Het Instituut is tot nog toe de enige culturele en wetenschappelijke instelling waar Nederland en Vlaanderen in het buitenland samenwerken. Het kan dan ook als voorbeeld dienen tot navolging.
In de eerste plaats is het Instituut een wetenschappelijke instelling. Het onderzoek heeft vooral betrekking op de egyptologie, Oosterse archeologie, koptologie, papyrologie en het Arabisch en meerdere deelgebieden van de studie van de islam in Egypte en het Midden-Oosten (op historisch, sociologisch, antropologisch, literair, religieus en juridisch vlak). Een goed uitgeruste bibliotheek staat ten dienste van vorsers en studenten. Het onderwijs vormt een belangrijk onderdeel van de activiteiten in het Instituut. Nederlandse en (relatief veel) Vlaamse studenten bekwamen zich in of vervolmaken hun kennis van de geschiedenis, actualiteit en cultuur van het Midden-Oosten, het Caïreens Arabisch en het Modern Standaard Arabisch. Het is goed dat jonge mensen gemotiveerd zijn om gedurende een academiejaar (en soms meer) zich onder te dompelen in een Arabisch-islamitisch land, dat cultureel en intellectueel een leidende positie inneemt voor honderden miljoenen Afrikanen en Aziaten.

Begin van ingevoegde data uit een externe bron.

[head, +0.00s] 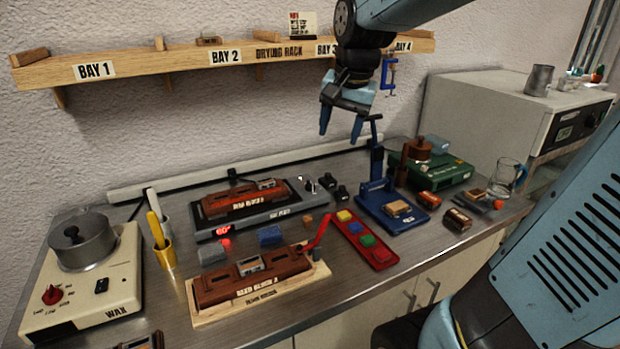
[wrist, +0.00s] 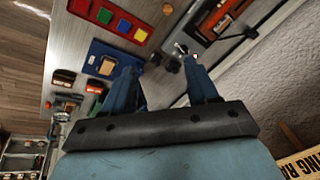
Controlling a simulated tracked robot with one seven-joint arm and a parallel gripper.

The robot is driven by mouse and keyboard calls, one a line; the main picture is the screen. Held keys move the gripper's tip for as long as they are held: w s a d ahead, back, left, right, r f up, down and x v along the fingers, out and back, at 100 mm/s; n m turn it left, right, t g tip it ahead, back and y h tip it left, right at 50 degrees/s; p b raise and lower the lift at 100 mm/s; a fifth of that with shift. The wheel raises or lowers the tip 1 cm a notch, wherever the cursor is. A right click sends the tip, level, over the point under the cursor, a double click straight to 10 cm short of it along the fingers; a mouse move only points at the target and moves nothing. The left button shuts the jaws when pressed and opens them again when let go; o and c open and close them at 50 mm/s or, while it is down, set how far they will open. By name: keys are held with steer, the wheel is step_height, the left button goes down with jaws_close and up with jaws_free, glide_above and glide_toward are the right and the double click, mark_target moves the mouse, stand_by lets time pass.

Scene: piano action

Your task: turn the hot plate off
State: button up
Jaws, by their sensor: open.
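The hot plate (head: 283,212) is a flat dark-and-grey unit at mid-bench with a red-brown block lying on it. Its front left display (head: 224,229) glows red. A small pale toggle switch (head: 309,184) stands at its right end; it also shows in the wrist view (wrist: 181,48), close to one fingertip.
Dark knobs (head: 341,193) stand right of the switch. A blue press (head: 388,200) with an upright handle is to the right, a red tray (head: 365,240) of coloured blocks in front. A wooden shelf (head: 180,62) runs behind. A wax heater (head: 95,285) is at left.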

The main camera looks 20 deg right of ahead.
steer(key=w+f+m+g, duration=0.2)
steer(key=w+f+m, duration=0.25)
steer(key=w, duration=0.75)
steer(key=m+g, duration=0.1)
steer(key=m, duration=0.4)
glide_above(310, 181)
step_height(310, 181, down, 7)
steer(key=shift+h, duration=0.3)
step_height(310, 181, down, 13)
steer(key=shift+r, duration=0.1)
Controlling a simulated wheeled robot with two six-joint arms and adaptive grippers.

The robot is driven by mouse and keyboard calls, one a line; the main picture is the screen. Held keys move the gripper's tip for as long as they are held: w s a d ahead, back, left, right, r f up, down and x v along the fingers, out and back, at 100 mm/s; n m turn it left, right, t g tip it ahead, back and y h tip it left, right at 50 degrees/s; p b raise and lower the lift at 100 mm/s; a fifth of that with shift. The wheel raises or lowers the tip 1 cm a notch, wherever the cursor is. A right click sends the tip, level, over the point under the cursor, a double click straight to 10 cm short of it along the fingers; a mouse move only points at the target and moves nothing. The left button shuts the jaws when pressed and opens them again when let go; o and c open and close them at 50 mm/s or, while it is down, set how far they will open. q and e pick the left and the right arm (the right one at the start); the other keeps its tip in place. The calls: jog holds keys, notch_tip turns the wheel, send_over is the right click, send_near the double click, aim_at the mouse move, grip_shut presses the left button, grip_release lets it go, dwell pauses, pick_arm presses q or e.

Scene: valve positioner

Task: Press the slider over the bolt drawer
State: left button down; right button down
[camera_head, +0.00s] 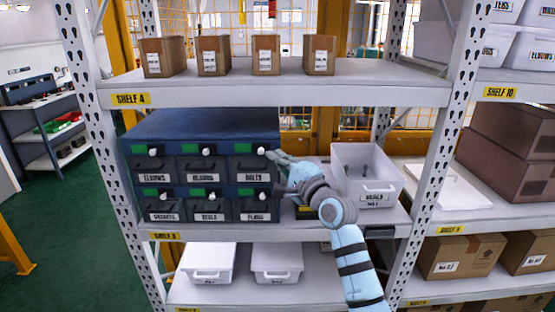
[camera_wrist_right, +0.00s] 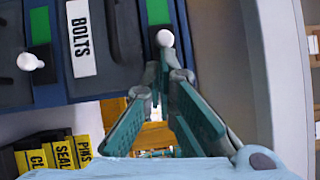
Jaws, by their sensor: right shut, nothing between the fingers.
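The blue drawer cabinet (camera_head: 200,122) stands on the middle shelf. Its BOLTS drawer (camera_head: 247,169) is at the top right and looks closed. Above that drawer is a green strip with the slider's white knob (camera_head: 262,151) at its right end. The knob (camera_wrist_right: 165,38) and the BOLTS label (camera_wrist_right: 80,37) also show in the right wrist view, turned sideways. My right gripper (camera_head: 271,154) is shut and empty, its fingertips (camera_wrist_right: 164,62) right at the knob. I cannot tell whether they touch it. My left gripper is not in view.
The slider knob over the PLUGS drawer (camera_wrist_right: 30,62) is close by, left in the wrist view. A white open bin (camera_head: 365,160) stands right of the cabinet, behind my right arm. Yellow-labelled boxes (camera_wrist_right: 62,153) lie beside the cabinet. A shelf with cartons (camera_head: 215,90) is above.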

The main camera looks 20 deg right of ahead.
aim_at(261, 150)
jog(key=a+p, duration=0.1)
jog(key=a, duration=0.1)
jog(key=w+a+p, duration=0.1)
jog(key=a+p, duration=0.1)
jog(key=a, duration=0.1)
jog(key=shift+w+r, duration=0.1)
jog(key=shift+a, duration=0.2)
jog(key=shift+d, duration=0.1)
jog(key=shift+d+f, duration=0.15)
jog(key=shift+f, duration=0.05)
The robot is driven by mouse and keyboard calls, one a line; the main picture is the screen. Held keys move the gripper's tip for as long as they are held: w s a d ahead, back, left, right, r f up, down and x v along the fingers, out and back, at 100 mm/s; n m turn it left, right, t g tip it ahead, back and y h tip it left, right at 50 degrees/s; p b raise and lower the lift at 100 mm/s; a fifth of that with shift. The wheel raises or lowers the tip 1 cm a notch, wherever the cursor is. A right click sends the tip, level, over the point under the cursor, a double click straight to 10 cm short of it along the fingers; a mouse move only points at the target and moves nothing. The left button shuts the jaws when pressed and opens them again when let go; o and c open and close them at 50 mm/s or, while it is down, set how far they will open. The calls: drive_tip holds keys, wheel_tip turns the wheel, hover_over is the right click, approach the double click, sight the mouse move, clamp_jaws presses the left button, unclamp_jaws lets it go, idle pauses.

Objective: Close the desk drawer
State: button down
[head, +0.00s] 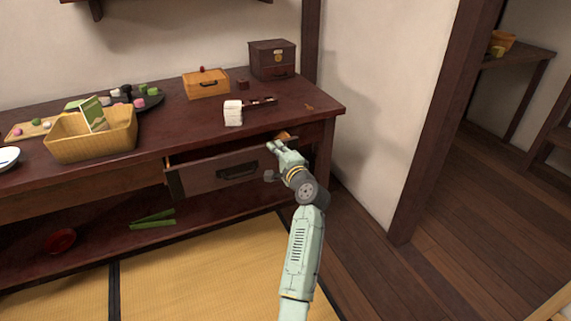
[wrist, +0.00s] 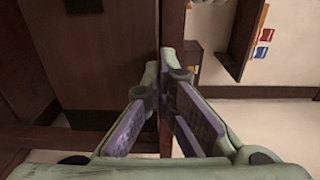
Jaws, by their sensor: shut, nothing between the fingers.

Ze komen naar huis terug als experten. De opleiding in de archeologie staat er borg voor dat studenten zonder veel problemen in de praktijk van opgravingen ter plekke ingeschakeld worden en een meerwaarde aan hun diploma kunnen geven. Belangrijker is misschien dat Nederland en Vlaanderen werken aan de vorming van mensen die de Arabische wereld grondig van binnen hebben leren kennen en diensten kunnen bewijzen aan de samenleving. Zij krijgen een brede kijk op de wereld.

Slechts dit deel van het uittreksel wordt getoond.